#### Supplied information

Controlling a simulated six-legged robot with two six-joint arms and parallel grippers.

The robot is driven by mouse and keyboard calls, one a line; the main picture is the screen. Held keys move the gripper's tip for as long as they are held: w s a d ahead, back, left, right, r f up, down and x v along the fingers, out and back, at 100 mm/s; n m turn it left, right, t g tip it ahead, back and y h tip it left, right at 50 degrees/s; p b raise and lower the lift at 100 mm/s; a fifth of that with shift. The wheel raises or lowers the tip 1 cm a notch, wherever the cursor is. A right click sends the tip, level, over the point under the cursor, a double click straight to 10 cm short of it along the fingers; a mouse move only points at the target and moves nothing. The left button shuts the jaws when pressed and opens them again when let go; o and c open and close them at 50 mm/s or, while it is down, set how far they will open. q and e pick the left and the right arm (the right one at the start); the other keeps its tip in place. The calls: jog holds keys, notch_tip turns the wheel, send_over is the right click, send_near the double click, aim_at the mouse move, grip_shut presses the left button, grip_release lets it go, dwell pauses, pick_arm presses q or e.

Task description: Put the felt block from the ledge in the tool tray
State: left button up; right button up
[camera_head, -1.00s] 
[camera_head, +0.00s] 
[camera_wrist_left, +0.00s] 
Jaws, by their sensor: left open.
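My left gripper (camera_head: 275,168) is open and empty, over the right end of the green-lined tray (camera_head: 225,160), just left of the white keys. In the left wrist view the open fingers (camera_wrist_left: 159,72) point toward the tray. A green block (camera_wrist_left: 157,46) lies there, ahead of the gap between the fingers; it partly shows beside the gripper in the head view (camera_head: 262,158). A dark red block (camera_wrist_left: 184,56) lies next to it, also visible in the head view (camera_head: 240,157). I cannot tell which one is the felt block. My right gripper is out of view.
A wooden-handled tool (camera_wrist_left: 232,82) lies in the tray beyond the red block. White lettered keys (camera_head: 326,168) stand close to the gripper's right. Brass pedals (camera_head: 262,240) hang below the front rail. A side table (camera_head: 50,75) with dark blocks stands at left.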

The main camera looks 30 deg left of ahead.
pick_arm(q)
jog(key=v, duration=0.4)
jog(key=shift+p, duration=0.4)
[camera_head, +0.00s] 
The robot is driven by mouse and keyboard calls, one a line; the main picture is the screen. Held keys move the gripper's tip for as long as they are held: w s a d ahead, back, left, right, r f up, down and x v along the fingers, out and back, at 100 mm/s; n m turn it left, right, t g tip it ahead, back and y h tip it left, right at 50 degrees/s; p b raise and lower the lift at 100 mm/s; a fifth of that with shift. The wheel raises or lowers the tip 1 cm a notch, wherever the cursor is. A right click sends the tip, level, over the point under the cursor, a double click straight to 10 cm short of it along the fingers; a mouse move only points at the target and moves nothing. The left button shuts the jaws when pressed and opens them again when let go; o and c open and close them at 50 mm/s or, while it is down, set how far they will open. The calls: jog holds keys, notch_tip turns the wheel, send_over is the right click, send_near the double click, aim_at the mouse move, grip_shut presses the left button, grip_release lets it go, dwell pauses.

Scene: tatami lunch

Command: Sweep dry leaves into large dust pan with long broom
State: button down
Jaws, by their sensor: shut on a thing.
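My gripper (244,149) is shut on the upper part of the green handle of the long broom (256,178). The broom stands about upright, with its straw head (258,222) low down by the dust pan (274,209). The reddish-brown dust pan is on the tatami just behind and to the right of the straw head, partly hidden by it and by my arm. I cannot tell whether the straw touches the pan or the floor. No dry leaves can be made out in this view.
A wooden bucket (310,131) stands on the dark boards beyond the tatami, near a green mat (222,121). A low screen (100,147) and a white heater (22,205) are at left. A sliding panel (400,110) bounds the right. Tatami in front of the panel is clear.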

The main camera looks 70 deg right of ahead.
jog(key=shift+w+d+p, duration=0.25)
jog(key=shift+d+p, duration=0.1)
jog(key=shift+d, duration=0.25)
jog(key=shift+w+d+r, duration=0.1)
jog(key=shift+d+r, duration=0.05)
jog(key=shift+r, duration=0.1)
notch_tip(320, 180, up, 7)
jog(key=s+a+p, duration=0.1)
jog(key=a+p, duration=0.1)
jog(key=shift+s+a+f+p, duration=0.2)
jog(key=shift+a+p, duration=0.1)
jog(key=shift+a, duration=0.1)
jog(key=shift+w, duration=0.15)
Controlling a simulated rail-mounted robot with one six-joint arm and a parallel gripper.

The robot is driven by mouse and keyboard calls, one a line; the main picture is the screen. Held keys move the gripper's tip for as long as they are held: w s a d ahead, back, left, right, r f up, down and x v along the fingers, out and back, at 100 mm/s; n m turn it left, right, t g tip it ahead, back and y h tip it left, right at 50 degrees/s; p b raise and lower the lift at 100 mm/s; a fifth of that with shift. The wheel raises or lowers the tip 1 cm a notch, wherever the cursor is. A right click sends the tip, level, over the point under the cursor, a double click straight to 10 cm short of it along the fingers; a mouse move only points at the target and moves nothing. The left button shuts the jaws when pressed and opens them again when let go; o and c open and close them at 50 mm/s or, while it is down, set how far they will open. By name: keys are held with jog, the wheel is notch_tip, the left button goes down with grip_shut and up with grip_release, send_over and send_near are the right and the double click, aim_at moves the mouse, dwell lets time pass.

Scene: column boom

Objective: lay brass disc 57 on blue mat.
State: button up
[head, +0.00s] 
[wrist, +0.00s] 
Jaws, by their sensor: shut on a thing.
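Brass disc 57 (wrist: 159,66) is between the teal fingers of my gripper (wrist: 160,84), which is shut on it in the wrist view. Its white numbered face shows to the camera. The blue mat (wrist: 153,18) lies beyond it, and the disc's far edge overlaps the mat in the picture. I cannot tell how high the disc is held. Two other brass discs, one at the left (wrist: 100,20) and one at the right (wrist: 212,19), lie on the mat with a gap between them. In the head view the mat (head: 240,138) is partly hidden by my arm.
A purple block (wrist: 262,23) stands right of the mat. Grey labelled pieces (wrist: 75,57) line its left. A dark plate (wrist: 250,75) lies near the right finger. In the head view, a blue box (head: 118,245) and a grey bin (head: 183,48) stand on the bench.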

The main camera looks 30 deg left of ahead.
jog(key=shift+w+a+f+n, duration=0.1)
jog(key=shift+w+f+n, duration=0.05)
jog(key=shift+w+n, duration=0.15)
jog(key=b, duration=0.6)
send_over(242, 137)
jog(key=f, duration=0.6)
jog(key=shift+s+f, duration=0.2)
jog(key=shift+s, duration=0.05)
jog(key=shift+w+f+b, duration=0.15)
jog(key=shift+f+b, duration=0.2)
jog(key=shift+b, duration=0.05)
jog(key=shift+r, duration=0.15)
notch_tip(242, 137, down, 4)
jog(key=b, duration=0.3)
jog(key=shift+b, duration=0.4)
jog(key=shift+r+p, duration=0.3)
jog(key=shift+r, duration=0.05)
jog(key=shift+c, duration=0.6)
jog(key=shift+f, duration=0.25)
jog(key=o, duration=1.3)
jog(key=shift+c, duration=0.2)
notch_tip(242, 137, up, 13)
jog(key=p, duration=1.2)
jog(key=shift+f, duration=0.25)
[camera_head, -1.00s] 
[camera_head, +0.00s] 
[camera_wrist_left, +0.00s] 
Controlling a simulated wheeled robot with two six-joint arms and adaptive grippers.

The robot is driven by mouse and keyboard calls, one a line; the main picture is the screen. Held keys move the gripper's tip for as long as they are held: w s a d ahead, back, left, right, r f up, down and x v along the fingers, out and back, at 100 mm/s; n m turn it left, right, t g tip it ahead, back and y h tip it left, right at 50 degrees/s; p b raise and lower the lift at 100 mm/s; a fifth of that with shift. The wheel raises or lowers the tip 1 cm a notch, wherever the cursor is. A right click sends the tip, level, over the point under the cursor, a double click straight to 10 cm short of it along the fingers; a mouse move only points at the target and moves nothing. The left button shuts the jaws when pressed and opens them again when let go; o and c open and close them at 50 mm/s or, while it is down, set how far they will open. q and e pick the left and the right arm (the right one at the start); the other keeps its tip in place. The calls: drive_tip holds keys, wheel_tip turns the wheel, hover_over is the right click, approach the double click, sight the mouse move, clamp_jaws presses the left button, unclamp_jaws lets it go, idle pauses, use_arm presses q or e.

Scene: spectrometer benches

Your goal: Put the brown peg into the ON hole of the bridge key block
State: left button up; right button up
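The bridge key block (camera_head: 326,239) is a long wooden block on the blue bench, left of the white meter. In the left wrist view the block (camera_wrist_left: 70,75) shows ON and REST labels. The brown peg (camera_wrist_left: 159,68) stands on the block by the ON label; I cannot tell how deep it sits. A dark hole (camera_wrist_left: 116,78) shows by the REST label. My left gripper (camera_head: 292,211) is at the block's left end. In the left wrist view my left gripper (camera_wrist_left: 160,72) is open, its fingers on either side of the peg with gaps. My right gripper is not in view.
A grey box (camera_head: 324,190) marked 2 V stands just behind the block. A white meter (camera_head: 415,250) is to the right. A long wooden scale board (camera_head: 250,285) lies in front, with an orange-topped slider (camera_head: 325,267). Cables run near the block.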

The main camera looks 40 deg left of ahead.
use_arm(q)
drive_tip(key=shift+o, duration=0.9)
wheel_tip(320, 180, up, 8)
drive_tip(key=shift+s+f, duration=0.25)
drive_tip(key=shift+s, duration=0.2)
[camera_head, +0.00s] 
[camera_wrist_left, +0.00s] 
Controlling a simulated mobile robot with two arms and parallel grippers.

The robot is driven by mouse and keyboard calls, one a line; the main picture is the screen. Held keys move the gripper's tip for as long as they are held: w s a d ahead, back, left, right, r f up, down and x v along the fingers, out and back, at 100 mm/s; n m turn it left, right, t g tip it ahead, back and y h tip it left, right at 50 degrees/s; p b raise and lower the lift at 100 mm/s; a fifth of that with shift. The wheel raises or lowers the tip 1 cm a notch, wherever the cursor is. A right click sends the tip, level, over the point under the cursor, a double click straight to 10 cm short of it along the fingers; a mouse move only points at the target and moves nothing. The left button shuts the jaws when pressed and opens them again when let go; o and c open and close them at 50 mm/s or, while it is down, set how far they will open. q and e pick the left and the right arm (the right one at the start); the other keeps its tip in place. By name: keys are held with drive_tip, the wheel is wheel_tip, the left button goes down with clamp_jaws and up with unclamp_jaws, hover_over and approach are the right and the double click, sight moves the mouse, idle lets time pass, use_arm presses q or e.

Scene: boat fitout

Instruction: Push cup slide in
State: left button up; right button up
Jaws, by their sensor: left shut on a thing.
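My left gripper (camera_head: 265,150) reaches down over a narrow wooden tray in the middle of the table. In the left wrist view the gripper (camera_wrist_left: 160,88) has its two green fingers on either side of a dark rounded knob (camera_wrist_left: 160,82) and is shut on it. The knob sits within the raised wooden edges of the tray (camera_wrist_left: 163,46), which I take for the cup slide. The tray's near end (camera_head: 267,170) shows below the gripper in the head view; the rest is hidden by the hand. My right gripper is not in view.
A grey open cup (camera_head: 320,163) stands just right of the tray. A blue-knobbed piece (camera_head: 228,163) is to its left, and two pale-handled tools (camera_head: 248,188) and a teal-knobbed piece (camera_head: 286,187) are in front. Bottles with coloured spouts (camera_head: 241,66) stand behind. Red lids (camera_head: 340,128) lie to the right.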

########

Exercise aim | Pull out every line above that holds the word "simulated".

Correct response |
Controlling a simulated six-legged robot with two six-joint arms and parallel grippers.
Controlling a simulated rail-mounted robot with one six-joint arm and a parallel gripper.
Controlling a simulated wheeled robot with two six-joint arms and adaptive grippers.
Controlling a simulated mobile robot with two arms and parallel grippers.

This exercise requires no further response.